## What the exercise asks
Take every line from the listing below that includes "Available" and copy it.

## Supplied material
★ ★ ★

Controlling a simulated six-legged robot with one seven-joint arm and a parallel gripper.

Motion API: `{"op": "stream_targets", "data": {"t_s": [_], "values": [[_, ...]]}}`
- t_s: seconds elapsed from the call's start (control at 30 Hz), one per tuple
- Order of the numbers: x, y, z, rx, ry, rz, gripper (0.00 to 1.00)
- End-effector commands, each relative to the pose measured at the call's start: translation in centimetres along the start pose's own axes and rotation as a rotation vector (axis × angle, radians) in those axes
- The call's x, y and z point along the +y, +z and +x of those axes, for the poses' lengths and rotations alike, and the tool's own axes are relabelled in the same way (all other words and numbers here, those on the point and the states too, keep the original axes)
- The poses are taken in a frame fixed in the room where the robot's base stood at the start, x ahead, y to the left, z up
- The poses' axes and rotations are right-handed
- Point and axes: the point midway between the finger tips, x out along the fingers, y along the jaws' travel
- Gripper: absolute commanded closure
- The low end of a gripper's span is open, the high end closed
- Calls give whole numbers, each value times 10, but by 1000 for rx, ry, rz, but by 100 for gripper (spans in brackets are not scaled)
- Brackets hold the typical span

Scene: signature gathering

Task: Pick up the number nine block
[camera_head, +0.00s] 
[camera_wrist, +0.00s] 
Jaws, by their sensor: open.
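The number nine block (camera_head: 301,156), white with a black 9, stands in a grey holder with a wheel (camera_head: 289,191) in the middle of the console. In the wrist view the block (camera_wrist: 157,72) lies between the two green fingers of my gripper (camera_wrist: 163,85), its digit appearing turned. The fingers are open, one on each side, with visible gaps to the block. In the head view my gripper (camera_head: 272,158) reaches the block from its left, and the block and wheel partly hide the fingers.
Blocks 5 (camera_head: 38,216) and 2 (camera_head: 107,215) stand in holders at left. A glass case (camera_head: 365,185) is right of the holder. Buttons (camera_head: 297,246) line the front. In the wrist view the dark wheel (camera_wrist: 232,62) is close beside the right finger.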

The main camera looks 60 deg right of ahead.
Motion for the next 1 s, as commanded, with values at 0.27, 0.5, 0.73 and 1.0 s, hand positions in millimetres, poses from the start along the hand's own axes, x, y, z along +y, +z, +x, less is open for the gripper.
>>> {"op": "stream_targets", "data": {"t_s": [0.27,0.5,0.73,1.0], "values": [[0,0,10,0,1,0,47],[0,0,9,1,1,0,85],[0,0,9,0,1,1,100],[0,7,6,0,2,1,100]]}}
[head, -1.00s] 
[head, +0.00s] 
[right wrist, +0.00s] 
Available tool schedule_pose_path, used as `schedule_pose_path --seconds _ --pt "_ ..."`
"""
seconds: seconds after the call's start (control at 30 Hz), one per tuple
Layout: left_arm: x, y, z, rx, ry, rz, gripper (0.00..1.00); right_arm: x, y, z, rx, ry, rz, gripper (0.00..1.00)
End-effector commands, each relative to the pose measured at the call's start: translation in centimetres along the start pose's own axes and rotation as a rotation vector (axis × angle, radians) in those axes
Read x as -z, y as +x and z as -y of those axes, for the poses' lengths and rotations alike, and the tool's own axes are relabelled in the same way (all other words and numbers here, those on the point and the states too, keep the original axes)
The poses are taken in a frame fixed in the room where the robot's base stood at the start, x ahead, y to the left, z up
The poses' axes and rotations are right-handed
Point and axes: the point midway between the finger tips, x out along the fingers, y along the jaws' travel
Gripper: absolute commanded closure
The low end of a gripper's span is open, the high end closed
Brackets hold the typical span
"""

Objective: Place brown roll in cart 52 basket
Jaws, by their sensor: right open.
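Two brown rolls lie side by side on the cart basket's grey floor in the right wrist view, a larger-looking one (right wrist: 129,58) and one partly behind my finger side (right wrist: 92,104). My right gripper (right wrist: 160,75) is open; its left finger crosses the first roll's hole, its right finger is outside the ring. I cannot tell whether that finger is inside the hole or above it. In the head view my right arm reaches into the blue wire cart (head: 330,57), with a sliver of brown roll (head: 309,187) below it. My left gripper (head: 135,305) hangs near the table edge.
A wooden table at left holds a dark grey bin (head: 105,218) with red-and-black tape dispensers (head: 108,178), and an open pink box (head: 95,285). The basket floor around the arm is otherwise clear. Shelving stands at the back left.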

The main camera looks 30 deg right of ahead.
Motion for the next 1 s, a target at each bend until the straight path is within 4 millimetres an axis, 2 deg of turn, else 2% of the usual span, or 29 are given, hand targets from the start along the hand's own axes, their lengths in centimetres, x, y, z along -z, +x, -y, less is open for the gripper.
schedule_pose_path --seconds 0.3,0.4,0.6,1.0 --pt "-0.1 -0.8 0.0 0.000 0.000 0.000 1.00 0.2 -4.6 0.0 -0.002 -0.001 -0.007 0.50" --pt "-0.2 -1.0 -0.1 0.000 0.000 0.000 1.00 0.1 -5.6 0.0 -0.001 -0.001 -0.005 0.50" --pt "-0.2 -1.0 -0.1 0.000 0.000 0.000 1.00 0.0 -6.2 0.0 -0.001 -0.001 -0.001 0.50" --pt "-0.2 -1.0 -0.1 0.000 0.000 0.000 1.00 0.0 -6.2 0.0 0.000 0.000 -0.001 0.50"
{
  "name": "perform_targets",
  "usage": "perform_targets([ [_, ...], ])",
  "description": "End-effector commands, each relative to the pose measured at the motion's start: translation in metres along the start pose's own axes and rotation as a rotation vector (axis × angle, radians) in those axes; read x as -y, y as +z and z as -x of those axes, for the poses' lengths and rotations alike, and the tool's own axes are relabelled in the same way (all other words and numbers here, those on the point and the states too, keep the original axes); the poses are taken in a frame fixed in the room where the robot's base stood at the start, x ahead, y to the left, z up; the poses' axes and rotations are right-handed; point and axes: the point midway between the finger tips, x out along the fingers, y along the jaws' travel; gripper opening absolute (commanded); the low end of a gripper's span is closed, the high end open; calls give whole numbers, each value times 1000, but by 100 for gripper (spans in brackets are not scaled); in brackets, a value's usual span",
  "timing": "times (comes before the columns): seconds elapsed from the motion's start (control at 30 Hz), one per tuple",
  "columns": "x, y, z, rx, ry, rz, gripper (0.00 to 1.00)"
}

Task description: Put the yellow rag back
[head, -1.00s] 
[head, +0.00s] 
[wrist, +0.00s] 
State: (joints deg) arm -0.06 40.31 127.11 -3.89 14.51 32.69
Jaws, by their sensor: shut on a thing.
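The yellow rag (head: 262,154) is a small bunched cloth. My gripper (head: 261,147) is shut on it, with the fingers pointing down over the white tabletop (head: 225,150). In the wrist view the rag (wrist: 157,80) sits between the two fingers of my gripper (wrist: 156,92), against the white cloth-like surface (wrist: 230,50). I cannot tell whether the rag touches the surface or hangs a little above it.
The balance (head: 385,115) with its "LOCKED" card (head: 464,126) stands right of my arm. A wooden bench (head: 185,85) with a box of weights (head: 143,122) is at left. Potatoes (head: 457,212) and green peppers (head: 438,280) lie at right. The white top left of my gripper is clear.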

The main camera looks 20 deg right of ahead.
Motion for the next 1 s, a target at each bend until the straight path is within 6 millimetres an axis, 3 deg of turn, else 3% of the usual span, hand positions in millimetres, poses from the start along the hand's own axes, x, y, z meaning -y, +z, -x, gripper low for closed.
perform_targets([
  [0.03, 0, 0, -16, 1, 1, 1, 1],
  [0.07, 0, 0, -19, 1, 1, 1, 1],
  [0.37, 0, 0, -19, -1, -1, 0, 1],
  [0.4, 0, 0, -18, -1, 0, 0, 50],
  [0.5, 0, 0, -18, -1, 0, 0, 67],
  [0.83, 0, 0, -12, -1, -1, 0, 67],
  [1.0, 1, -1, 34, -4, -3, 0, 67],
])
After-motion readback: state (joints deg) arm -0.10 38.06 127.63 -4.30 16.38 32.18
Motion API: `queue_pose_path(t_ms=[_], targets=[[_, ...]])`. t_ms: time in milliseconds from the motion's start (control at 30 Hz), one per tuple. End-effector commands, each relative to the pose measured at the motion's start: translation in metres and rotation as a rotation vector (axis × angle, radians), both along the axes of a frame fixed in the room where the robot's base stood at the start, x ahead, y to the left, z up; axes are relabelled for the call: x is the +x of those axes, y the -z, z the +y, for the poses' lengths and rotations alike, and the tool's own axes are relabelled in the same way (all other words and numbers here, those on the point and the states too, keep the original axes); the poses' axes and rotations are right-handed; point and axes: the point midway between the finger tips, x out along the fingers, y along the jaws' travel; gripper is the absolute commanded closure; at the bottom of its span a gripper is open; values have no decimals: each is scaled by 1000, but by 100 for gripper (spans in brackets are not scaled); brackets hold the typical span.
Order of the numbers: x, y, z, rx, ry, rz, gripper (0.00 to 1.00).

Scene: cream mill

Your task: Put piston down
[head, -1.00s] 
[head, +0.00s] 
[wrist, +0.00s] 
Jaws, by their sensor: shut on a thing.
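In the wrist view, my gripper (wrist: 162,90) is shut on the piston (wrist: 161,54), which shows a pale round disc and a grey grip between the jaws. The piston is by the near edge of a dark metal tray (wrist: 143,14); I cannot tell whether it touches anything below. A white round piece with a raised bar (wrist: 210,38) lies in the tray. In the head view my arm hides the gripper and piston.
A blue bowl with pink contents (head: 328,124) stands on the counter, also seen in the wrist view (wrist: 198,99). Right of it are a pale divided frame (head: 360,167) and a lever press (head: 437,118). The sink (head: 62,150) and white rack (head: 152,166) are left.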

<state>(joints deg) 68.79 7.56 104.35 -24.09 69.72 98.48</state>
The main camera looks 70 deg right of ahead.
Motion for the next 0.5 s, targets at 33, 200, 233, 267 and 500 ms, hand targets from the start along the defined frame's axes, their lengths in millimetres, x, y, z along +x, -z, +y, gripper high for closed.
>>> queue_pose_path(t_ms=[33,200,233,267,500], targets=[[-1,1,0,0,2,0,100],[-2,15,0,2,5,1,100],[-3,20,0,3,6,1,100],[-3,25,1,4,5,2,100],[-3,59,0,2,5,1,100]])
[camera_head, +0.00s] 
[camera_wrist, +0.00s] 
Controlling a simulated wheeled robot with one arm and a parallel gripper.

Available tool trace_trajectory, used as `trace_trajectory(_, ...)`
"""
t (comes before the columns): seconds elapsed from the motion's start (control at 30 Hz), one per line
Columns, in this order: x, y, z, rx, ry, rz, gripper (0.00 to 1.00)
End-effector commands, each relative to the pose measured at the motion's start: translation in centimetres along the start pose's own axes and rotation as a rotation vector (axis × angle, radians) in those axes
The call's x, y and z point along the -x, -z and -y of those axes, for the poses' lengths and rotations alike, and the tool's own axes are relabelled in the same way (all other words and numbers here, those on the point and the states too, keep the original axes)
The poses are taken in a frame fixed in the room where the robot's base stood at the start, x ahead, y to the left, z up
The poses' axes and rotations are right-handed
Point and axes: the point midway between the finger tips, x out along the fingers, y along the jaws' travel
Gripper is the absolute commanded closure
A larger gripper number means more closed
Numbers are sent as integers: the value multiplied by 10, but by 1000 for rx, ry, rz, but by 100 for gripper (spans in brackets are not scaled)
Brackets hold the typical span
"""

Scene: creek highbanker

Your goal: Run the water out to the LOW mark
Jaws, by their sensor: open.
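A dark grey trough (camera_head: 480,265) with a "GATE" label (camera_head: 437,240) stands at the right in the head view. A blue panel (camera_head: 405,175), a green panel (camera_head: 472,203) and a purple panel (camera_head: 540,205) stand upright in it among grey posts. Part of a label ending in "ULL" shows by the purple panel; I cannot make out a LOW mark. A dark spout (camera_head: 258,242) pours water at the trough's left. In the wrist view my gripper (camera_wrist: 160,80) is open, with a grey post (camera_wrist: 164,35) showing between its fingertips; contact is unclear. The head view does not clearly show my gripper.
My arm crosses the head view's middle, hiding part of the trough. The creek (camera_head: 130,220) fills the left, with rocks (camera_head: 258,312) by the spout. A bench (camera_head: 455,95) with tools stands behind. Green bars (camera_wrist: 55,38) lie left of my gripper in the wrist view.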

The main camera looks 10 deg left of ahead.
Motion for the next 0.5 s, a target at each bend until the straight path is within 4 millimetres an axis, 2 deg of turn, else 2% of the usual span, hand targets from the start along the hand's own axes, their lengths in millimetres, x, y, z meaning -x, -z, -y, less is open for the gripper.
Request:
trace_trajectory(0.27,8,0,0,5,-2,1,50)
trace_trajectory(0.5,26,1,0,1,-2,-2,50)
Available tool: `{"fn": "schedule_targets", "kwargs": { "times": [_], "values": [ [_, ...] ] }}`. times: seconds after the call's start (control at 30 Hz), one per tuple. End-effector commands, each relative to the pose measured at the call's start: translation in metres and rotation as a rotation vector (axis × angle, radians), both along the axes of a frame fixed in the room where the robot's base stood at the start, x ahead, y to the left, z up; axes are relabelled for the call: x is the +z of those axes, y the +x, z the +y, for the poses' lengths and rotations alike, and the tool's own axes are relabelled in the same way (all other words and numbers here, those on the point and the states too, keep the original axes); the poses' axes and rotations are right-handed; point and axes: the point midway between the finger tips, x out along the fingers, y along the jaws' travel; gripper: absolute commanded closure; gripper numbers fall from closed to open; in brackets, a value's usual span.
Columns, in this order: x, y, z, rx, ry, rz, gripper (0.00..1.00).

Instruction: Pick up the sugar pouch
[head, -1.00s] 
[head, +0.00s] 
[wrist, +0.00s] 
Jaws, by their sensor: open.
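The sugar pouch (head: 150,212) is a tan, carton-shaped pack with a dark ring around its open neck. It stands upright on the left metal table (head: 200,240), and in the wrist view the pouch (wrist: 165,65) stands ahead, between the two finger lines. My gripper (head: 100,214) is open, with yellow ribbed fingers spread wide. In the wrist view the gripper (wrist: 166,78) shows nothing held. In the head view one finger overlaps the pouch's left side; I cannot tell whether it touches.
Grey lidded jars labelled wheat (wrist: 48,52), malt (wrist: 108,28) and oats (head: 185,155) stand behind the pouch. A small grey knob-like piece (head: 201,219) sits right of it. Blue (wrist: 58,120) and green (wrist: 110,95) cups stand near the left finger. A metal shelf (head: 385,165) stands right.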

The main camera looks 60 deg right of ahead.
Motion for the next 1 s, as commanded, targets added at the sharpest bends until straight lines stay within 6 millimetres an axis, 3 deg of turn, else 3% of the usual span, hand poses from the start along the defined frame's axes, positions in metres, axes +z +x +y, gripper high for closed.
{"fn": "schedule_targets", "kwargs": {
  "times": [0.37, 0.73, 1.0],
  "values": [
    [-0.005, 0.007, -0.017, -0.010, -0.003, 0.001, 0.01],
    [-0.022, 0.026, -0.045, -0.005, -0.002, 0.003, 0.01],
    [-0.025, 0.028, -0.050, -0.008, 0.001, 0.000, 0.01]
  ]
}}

★ ★ ★

## Task response
Available tool schedule_pose_path, used as `schedule_pose_path --seconds _ --pt "_ ..."`
Available tool trace_trajectory, used as `trace_trajectory(_, ...)`
Available tool: `{"fn": "schedule_targets", "kwargs": { "times": [_], "values": [ [_, ...] ] }}`. times: seconds after the call's start (control at 30 Hz), one per tuple. End-effector commands, each relative to the pose measured at the call's start: translation in metres and rotation as a rotation vector (axis × angle, radians), both along the axes of a frame fixed in the room where the robot's base stood at the start, x ahead, y to the left, z up; axes are relabelled for the call: x is the +z of those axes, y the +x, z the +y, for the poses' lengths and rotations alike, and the tool's own axes are relabelled in the same way (all other words and numbers here, those on the point and the states too, keep the original axes); the poses' axes and rotations are right-handed; point and axes: the point midway between the finger tips, x out along the fingers, y along the jaws' travel; gripper: absolute commanded closure; gripper numbers fall from closed to open; in brackets, a value's usual span.

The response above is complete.